→ **Exercise details**: In the data that follows, count each line holding the string "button"; answer with the number only.

'''

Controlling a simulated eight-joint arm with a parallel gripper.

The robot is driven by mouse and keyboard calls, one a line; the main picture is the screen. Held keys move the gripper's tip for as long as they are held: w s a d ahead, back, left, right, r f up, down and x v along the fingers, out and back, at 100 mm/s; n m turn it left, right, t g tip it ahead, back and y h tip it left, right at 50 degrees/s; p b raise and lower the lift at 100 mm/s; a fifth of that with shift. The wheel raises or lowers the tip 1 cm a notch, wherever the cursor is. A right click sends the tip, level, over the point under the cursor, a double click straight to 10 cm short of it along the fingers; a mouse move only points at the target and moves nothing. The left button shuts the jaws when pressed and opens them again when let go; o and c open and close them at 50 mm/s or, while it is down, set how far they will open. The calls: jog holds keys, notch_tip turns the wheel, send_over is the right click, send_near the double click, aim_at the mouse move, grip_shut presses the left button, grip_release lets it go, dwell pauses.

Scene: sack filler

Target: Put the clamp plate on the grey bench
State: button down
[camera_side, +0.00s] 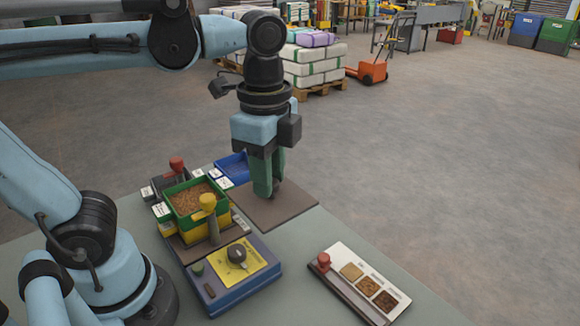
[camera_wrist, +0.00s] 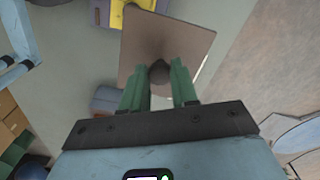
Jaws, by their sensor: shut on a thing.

'''

→ **Result**: 2